George was my dad. He passed in 2002, on May 30, so this will be the tenth Father's Day without him. I must say, the time has flown by.
George usually signed his first name in the abbreviated form, Geo. Thus, he was often refered to as Gee-oh by the family members, and mostly addressed as Pops, the same name he used to address his father. We boys also called him Dad on occasion.......he didn't seem to mind any of those names.
Pops was a pretty mild mannered guy, he mostly took life as it came to him. He was a WWII vet, but spoke less and less of his war experiences as the years went on. Like so many GIs, he came home, went to work, married (a couple of times), had a family, and settled into middle class life.
Pops was conservative in his politics, although by no means radically so. He was a right leaning moderate, if a label is neccessary. He voted his mind....once in a while it was for a Democrat, but mostly he voted Republican.
Sometimes, on election day, he liked to spar with me a little. He would ask me who I voted for (and my mother would always scold him for it, by saying ....."George, you don't ask people questions like that...its none of your business"). He'd reply "What? I'm just asking!"
Now, my politics weren't all that far off from his, but I often played the Devil's Advocate. Since he was trying to push my buttons, I'd retaliate, and tell him I voted for people I know he didn't/wouldn't vote for. He would always respond with "well, I guess my vote cancelled yours out, then". I'd laugh and remind him that my vote had also cancelled his.
One time, I threw a new tactic at Pops.....I told him "I never vote for an incumbant." He didn't seem to like that reasoning at all, and told me I was being immature with my right to vote.
We went on with the political ribbing for many years.
Pops had a heart attack when he was 77. Always a hard working, industrious guy who looked nowhere near his actual age, he rapidly became an old man. He mostly stayed home, but would venture out in the late afternoon to have coffee with some of his cronies. I would sometimes see him in the coffee shop.....he and the other old boys would be talking about WWII, something I hadn't heard much of, in many years.
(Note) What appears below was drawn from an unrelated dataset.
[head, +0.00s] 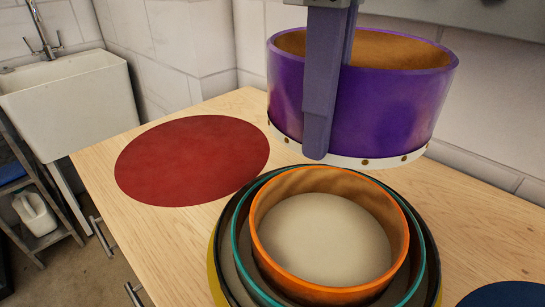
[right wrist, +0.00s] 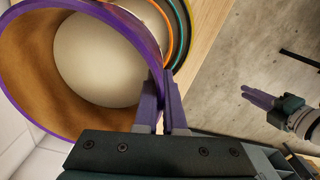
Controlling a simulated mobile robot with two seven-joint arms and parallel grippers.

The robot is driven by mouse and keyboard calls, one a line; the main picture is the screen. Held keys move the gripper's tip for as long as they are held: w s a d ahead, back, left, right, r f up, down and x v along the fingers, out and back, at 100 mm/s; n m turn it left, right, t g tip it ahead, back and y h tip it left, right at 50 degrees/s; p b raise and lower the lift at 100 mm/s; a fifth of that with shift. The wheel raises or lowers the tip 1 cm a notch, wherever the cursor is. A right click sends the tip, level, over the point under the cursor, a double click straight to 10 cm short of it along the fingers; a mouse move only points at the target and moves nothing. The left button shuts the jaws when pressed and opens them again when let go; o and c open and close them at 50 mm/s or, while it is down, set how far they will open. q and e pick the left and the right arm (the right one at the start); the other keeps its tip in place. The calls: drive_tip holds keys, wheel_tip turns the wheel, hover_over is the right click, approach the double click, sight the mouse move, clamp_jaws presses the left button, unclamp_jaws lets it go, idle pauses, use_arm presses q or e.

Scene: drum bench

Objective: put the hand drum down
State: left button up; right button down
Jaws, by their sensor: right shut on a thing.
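The purple hand drum (head: 395,110) hangs in the air at the upper middle of the head view, open side up, its white lower edge studded. My right gripper (head: 320,140) is shut on its near wall, one finger outside; the other is hidden behind the wall. In the right wrist view the drum's wall (right wrist: 125,22) runs between the two fingers (right wrist: 163,103), and its pale skin shows inside. My left gripper (right wrist: 258,97) shows small at the right of the right wrist view, away from the drum; its jaw gap is unclear.
Nested drums with an orange one (head: 270,255) innermost stand on the wooden bench (head: 115,240), below and in front of the held drum. A bare red round mat (head: 190,160) lies left. A blue round (head: 510,295) lies at the lower right. A sink (head: 70,100) stands far left.

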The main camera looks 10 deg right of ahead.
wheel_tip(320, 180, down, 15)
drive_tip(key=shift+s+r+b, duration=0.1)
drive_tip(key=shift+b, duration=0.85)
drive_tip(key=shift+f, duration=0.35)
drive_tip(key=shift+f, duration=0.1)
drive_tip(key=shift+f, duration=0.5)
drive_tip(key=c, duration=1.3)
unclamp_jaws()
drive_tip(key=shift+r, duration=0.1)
They also talked politics, and mostly they were dissatisfied with political things in general.
One time, when the old boys were sitting at their table, grousing, I overheard Pops speak up. He said "I'm not gonna vote for any incumbants.......throw the bastards out....that's what my son says to do....throw the bastards out!" There seemed to be a general murmer of consent, but I doubt that any of those guys actually ever did vote to "throw a bastard out", unless, of course, the bastard was a Democrat. We have very, very few elected officials of that persuasion up this way, I might add.
I think about Pops and his politics ever so often. It puts me in a nice place. He paid me quite an honor by attributing "throw the bastards out" to me. I had actually never said it, but I'll take the accolades that come with the statement.....after all, it was a father-son moment.
And you know what? I now find myself telling people who ask about my politics, "I vote to throw the bastards out"!
Thanks for the line, and Happy Father's Day, Pops! I miss ya!